### Recorded robot tool calls
◆ ◆ ◆ ◆ ◆

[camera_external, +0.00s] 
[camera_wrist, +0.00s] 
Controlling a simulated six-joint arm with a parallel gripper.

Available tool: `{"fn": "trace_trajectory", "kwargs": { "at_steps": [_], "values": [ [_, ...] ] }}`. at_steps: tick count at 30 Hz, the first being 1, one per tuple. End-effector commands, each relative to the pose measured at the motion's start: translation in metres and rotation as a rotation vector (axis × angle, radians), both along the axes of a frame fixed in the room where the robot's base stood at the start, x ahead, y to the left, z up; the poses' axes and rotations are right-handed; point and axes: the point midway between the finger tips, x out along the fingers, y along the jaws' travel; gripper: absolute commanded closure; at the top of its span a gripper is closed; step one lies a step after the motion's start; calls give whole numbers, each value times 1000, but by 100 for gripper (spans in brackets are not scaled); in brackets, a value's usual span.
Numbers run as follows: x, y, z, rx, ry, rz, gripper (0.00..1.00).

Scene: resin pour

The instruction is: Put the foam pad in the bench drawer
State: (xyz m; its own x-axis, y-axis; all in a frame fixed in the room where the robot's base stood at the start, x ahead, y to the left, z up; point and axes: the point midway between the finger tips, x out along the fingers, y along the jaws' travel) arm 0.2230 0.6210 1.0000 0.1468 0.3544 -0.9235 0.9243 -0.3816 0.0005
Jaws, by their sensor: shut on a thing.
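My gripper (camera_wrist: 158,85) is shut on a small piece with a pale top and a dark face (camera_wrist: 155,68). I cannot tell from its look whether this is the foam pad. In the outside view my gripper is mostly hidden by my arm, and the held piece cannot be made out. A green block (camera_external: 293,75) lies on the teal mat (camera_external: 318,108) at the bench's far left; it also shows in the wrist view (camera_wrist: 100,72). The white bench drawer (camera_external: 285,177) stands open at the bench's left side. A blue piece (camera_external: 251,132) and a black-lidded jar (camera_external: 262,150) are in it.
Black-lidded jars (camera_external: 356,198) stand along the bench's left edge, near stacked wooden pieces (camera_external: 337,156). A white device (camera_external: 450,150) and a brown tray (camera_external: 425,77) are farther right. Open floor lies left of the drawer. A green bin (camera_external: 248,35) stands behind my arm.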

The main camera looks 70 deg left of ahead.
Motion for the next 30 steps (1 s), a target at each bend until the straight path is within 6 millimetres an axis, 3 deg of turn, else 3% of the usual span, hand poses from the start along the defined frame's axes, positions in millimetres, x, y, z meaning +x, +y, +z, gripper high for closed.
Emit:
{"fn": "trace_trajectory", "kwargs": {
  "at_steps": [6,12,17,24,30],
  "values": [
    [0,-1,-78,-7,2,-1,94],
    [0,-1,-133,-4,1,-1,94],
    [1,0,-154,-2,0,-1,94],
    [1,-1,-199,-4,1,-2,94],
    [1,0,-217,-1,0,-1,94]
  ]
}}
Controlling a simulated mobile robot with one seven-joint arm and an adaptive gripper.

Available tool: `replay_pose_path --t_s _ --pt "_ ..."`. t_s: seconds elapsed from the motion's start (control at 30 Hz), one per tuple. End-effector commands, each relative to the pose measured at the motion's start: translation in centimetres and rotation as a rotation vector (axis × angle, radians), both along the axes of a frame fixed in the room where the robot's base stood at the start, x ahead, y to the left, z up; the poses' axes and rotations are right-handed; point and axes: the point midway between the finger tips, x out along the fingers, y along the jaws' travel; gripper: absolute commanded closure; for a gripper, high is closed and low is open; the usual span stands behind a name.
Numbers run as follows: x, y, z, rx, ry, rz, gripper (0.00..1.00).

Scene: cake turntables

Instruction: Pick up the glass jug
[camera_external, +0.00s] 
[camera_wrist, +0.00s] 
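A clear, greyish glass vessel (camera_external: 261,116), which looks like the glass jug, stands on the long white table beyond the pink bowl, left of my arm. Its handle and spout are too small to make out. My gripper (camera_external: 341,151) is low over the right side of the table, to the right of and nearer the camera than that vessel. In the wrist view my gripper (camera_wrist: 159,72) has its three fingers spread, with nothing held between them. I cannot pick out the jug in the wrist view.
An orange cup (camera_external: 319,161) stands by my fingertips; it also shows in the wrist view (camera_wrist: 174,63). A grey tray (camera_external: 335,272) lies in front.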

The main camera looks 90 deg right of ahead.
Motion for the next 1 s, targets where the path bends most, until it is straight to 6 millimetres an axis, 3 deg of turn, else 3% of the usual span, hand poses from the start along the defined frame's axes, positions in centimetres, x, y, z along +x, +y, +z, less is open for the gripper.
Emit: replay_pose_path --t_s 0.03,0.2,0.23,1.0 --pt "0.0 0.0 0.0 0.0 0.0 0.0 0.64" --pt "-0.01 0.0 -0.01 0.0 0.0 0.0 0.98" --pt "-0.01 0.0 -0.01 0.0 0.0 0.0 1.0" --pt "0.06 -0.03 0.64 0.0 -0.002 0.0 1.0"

◆ ◆ ◆ ◆ ◆

### Exercise brief
How many lines of the entries above hold the string "rotations"? Reply with the number alone.

### Answer to this problem
2